By September 30, 2010, for example, the ARB in coordination with the MPOs must draft and release GHG reduction targets for automobile and light truck emissions for the years 2020 and 2035. Once adopted, the ARB-appointed RTAC will review and update these reduction targets every eight years. In turn, each MPO must develop a “sustainable communities strategy” for integration into the applicable regional transportation plan. Each sustainable communities strategy must (among other requirements) identify development areas capable of meeting the region’s projected housing needs, identify a transportation network capable of serving the region– and forecast regional development patterns which, “when integrated with the transportation network,” will reduce VMTs in such a way as to achieve ARB’s 2020 and 2035 reduction targets. In addition, each “sustainable communities strategy” must be publicly vetted by the MPO and approved by the ARB. If a region’s MPO cannot develop and get approval for its sustainable communities strategy, the legislation allows for an “alternative planning strategy” which, if implemented, would meet the approved VMT reduction goals. The ARB has the authority to either approve or reject the MPO’s sustainable communities strategy. If rejected, then it’s back to the drawing board for the MPO.
One can easily see this is no small feat, and obviously no quick fix. The legislation also requires the new RTAC to assist ARB in setting the GHG emission reduction targets; the CTC to revamp the guidelines for travel demand models to be used by MPOs in developing regional transportation plans; regional transportation planning agencies to prepare and adopt regional transportation plans that achieve a coordinated and balanced regional system; and local governments to update their housing elements to incorporate the regional needs assessment and actually rezone land under a specified timetable.
“SB 375 Does Not Regulate Land Use”
Senate Bill 375 claims not to “regulate” local land use and states that “nothing” in the bill requires a city’s or county’s land use regulations to be consistent with either the applicable regional transportation plan or an MPO’s sustainable communities strategy or alternative planning strategy.
While this technically may appear to be true, the legislation nevertheless mandates that local governments within MPO non-attainment areas must revise their housing elements within 18 months of the adoption of the new regional transportation plan and sustainable communities strategy.
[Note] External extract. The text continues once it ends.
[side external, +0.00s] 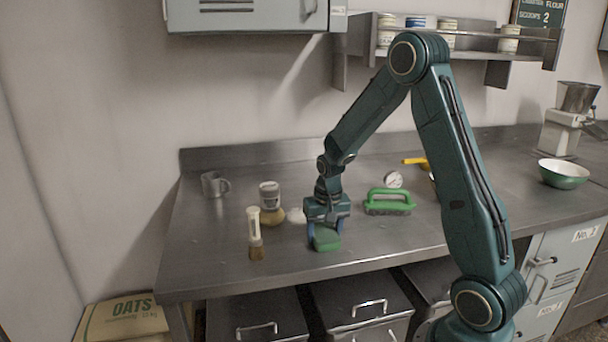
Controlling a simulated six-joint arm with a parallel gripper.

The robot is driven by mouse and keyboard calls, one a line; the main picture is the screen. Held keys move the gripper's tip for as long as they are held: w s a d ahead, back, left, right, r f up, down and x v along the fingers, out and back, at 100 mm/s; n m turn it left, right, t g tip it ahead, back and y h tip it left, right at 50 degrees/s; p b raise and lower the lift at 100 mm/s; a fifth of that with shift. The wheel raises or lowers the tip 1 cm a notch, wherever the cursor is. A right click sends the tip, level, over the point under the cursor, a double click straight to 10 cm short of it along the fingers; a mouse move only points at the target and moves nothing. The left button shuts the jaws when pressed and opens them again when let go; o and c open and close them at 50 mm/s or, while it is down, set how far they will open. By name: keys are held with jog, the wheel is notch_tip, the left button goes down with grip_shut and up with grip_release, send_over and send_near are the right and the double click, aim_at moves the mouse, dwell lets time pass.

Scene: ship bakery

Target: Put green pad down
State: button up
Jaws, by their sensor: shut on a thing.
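My gripper (325,230) points down over the front middle of the metal counter (218,262). It is shut on a green pad (326,241), a small green block between its blue fingertips. The pad is at or just above the counter; I cannot tell whether it touches. The upper part of the pad is partly hidden by the gripper.
A green-handled brush (388,202) lies to the right. A brush with a pale handle (255,232) and a jar (270,203) stand to the left, with a grey mug (214,185) behind. A round dial (393,179) and a green bowl (563,173) are farther right. The front-left counter is clear.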

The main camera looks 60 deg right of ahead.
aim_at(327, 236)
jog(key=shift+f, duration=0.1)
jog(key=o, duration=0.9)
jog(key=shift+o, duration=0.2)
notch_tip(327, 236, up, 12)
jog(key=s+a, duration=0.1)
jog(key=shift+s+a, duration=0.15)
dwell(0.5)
The housing element must reflect the revised regional housing needs assessments and, further, local governments must rezone land to accommodate designated housing allocations. All the statute fails to mandate are the areas subject to rezoning. Moreover, if the local government fails to accomplish the rezones, it can potentially lose its authority to disapprove projects that are consistent with an applicable sustainable communities strategy and also be subject to judicial review and sanctions.
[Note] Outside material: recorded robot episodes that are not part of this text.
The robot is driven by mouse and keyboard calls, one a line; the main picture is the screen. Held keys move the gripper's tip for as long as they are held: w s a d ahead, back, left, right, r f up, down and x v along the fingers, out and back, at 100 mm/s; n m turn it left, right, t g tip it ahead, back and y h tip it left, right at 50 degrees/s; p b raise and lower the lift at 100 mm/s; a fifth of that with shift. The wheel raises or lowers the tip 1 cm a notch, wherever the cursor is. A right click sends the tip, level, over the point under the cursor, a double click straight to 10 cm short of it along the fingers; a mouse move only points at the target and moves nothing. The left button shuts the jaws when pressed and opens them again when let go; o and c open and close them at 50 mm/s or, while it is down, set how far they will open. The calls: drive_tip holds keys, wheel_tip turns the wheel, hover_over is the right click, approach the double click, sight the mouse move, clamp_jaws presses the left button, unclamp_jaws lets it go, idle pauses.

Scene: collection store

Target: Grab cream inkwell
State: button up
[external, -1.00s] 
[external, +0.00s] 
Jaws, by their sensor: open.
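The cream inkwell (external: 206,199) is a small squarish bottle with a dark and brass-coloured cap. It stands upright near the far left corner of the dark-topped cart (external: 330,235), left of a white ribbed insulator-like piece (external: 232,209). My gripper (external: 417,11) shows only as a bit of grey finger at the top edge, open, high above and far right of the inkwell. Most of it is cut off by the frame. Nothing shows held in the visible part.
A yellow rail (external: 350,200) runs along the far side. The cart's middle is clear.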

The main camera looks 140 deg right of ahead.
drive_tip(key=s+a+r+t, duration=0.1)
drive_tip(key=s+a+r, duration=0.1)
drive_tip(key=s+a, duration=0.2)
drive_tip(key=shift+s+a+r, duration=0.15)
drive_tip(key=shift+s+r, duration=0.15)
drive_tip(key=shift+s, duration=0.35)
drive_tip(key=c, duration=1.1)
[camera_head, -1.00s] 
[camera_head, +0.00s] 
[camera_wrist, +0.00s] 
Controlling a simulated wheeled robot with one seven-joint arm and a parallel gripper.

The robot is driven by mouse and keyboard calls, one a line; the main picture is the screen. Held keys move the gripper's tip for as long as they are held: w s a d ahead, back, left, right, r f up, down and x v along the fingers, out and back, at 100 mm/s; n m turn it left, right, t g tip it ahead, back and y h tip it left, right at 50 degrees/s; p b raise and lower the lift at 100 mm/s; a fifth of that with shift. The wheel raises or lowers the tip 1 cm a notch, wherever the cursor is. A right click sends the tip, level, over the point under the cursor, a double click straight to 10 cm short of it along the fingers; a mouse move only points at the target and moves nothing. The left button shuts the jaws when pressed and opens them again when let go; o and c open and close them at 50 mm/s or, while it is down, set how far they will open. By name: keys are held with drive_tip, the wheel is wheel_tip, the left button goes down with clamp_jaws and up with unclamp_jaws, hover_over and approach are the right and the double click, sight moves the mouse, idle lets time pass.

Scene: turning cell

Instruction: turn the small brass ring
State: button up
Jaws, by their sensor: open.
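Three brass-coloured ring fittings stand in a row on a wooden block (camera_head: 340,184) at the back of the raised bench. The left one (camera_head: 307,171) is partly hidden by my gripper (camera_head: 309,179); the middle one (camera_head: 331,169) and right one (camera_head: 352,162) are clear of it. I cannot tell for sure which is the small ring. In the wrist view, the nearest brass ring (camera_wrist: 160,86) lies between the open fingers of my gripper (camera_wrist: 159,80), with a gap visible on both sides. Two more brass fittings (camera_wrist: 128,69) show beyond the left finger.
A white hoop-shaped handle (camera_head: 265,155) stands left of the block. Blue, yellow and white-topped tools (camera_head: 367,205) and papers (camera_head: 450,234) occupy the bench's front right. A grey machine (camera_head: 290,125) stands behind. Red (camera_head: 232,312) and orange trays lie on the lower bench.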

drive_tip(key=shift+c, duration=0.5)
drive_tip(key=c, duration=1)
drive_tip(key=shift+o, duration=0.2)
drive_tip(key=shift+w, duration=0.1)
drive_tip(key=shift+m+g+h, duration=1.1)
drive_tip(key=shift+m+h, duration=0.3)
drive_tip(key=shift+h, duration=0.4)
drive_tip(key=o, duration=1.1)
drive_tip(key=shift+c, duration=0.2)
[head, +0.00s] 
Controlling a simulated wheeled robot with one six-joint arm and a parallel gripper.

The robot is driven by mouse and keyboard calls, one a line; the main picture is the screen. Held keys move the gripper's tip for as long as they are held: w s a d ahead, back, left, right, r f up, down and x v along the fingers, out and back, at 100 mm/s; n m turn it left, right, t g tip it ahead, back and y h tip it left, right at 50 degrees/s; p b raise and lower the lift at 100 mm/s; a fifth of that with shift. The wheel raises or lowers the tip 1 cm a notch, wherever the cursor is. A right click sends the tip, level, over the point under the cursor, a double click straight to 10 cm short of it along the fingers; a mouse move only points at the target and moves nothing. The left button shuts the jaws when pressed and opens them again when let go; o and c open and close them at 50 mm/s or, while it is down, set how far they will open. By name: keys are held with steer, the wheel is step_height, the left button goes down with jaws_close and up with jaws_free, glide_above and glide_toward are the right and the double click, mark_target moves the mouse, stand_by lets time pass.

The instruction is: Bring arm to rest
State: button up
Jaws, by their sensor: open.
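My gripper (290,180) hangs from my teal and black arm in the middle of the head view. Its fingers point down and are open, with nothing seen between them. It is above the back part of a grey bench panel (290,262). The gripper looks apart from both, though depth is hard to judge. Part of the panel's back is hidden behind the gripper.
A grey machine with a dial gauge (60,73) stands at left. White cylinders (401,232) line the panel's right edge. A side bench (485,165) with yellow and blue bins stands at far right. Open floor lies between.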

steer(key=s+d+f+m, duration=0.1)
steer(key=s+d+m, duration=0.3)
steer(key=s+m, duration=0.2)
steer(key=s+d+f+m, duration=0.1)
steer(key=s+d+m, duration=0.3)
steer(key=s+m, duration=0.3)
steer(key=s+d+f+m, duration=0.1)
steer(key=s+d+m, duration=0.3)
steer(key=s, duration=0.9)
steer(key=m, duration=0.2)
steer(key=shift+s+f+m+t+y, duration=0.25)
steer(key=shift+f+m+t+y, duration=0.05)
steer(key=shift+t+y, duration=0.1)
On the upside, there are a few carrots thrown in for local governments who get with the program. First, those cities and counties that implement planning consistent with its approved sustainable communities strategy will maintain eligibility for federal transportation funding. Those who don’t, won’t.
Second, the legislation creates an exemption from the California Environmental Quality Act (CEQA) for qualified transit oriented development projects. To qualify for the exemption, thereby expediting the permit process, the development must be a “transit priority project” as defined by the statute and must also be consistent with the applicable sustainable communities strategy. The Bill also creates a new type of “streamlined” environmental review process for transit priority projects that do not entirely qualify for a full exemption. These new processes are modeled on similar exemptions already contained in CEQA for streamlining other public benefit development projects, such as those that provide affordable housing.
Is GHG Our New Land Use Mantra?
Many will say SB 375 was bound to happen and is long overdue. Its author, Senator Darrell Steinberg, has been shepherding the bill for several years. Noted land use expert William Fulton has also observed that SB 375 has “nary a new idea in it” given that its central focus — tying transportation funding to “smart growth” — has been “kicking around Sacramento for 20 years.” But most will agree that state prioritization of GHG emission reductions in the form of AB 32 was the golden axe needed to chop through the “decades-old logjam” between environmentalists, developers and government to enact a “smart-growth” bill with edge.
Yet the central question is obvious: Will it work? Is it the case that residential development throughout California will now be driven by GHG emission standards, or that ARB regulations will actually become the new measuring stick for future development? Senator Steinberg says it worked in Sacramento, so it should also work statewide. Yet as we saw with Senate Bill 1818 — which mandated local incentives for qualified affordable housing projects — many local jurisdictions took years to implement the mandates, and some never have.
And although the legislation contains a so-called CEQA exemption for qualified transit priority projects, the rigors of meeting the statute’s criteria are enough to swallow the exemption — not to mention the resulting minefield of potential litigation for agencies that actually use it.
But what it does instill in local land use decisionmaking is the concept that GHG emission reduction is a hyperpriority, by-product of good strategic planning. The related issues of regional traffic management, air quality degradation, infrastructure capacity and carbon footprints are now codified components of regional regulation and local land use reviews — and it appears they are likely to stay for a good, long while.
It is difficult to predict just how SB 375 will change the landscape of our land use debates. The legislation contains strong mandates for the MPOs to conduct stakeholder outreach workshops and meetings throughout the draft and final adoption of their respective sustainable communities strategy, as well as ARB’s adoption of regional GHG emission target reductions. City, county, agency and other stakeholder input during this time will be critical to developing coordinated strategies that work.
It is no doubt an important bill, and is one that does not yet appear to be on the immediate radar of many local planners and decisionmakers. Local implementation through housing element updates is still years away. But the dialogue that must occur as regional transportation plans are revised, and sustainable communities strategies developed, is definitely one that all interested stakeholders should plan to join.